**The exercise**
Reproduce every entry exactly.

[Items listed in a dataset]
>>>

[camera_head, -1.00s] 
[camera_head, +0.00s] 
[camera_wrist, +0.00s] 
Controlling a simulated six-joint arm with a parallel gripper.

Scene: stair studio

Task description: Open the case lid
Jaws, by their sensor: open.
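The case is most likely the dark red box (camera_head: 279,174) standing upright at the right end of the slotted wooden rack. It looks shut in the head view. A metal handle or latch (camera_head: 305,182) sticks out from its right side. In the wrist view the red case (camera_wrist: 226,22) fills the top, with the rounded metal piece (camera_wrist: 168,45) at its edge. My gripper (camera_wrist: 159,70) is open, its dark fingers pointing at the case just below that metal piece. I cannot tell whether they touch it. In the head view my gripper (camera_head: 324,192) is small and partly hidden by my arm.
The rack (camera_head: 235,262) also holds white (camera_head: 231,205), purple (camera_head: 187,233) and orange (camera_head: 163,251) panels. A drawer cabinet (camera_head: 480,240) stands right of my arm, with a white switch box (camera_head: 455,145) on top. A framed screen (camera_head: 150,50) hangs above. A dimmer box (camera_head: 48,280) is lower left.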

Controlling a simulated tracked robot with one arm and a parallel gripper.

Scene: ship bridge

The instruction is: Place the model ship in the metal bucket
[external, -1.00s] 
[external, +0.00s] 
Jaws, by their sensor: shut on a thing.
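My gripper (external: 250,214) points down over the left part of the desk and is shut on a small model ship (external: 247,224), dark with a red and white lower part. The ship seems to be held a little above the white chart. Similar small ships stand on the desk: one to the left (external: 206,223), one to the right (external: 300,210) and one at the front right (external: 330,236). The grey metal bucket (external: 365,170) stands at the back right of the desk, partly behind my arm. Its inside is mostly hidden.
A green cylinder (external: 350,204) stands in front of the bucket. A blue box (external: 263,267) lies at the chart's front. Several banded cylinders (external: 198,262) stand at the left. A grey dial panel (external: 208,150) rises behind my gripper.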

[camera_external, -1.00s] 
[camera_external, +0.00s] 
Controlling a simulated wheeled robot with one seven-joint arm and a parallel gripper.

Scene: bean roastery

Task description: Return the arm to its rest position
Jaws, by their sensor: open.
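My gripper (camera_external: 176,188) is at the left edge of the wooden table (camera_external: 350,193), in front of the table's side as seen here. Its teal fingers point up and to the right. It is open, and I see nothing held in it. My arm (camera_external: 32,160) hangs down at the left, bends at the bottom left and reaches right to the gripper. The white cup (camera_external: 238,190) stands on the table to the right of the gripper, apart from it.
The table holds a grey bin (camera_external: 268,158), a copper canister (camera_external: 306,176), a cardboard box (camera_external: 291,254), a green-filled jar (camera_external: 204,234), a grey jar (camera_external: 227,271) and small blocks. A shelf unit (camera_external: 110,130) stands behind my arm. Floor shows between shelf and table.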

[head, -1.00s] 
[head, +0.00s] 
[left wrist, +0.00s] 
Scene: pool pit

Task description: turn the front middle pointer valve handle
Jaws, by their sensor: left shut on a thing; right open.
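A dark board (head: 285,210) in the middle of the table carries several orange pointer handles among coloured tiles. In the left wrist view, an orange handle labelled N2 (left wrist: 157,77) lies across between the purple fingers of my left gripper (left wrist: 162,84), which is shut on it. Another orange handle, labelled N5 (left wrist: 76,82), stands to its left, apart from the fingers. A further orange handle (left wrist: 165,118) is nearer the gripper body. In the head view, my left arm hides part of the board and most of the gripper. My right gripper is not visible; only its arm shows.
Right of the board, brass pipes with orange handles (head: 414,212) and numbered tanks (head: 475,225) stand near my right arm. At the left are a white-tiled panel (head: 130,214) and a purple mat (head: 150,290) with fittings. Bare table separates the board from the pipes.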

<<<

**The output**
[camera_head, -1.00s] 
[camera_head, +0.00s] 
[camera_wrist, +0.00s] 
Controlling a simulated six-joint arm with a parallel gripper.

Scene: stair studio

Task description: Open the case lid
Jaws, by their sensor: open.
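The case is most likely the dark red box (camera_head: 279,174) standing upright at the right end of the slotted wooden rack. It looks shut in the head view. A metal handle or latch (camera_head: 305,182) sticks out from its right side. In the wrist view the red case (camera_wrist: 226,22) fills the top, with the rounded metal piece (camera_wrist: 168,45) at its edge. My gripper (camera_wrist: 159,70) is open, its dark fingers pointing at the case just below that metal piece. I cannot tell whether they touch it. In the head view my gripper (camera_head: 324,192) is small and partly hidden by my arm.
The rack (camera_head: 235,262) also holds white (camera_head: 231,205), purple (camera_head: 187,233) and orange (camera_head: 163,251) panels. A drawer cabinet (camera_head: 480,240) stands right of my arm, with a white switch box (camera_head: 455,145) on top. A framed screen (camera_head: 150,50) hangs above. A dimmer box (camera_head: 48,280) is lower left.

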Controlling a simulated tracked robot with one arm and a parallel gripper.

Scene: ship bridge

The instruction is: Place the model ship in the metal bucket
[external, -1.00s] 
[external, +0.00s] 
Jaws, by their sensor: shut on a thing.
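My gripper (external: 250,214) points down over the left part of the desk and is shut on a small model ship (external: 247,224), dark with a red and white lower part. The ship seems to be held a little above the white chart. Similar small ships stand on the desk: one to the left (external: 206,223), one to the right (external: 300,210) and one at the front right (external: 330,236). The grey metal bucket (external: 365,170) stands at the back right of the desk, partly behind my arm. Its inside is mostly hidden.
A green cylinder (external: 350,204) stands in front of the bucket. A blue box (external: 263,267) lies at the chart's front. Several banded cylinders (external: 198,262) stand at the left. A grey dial panel (external: 208,150) rises behind my gripper.

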[camera_external, -1.00s] 
[camera_external, +0.00s] 
Controlling a simulated wheeled robot with one seven-joint arm and a parallel gripper.

Scene: bean roastery

Task description: Return the arm to its rest position
Jaws, by their sensor: open.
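My gripper (camera_external: 176,188) is at the left edge of the wooden table (camera_external: 350,193), in front of the table's side as seen here. Its teal fingers point up and to the right. It is open, and I see nothing held in it. My arm (camera_external: 32,160) hangs down at the left, bends at the bottom left and reaches right to the gripper. The white cup (camera_external: 238,190) stands on the table to the right of the gripper, apart from it.
The table holds a grey bin (camera_external: 268,158), a copper canister (camera_external: 306,176), a cardboard box (camera_external: 291,254), a green-filled jar (camera_external: 204,234), a grey jar (camera_external: 227,271) and small blocks. A shelf unit (camera_external: 110,130) stands behind my arm. Floor shows between shelf and table.

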[head, -1.00s] 
[head, +0.00s] 
[left wrist, +0.00s] 
Scene: pool pit

Task description: turn the front middle pointer valve handle
Jaws, by their sensor: left shut on a thing; right open.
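A dark board (head: 285,210) in the middle of the table carries several orange pointer handles among coloured tiles. In the left wrist view, an orange handle labelled N2 (left wrist: 157,77) lies across between the purple fingers of my left gripper (left wrist: 162,84), which is shut on it. Another orange handle, labelled N5 (left wrist: 76,82), stands to its left, apart from the fingers. A further orange handle (left wrist: 165,118) is nearer the gripper body. In the head view, my left arm hides part of the board and most of the gripper. My right gripper is not visible; only its arm shows.
Right of the board, brass pipes with orange handles (head: 414,212) and numbered tanks (head: 475,225) stand near my right arm. At the left are a white-tiled panel (head: 130,214) and a purple mat (head: 150,290) with fittings. Bare table separates the board from the pipes.

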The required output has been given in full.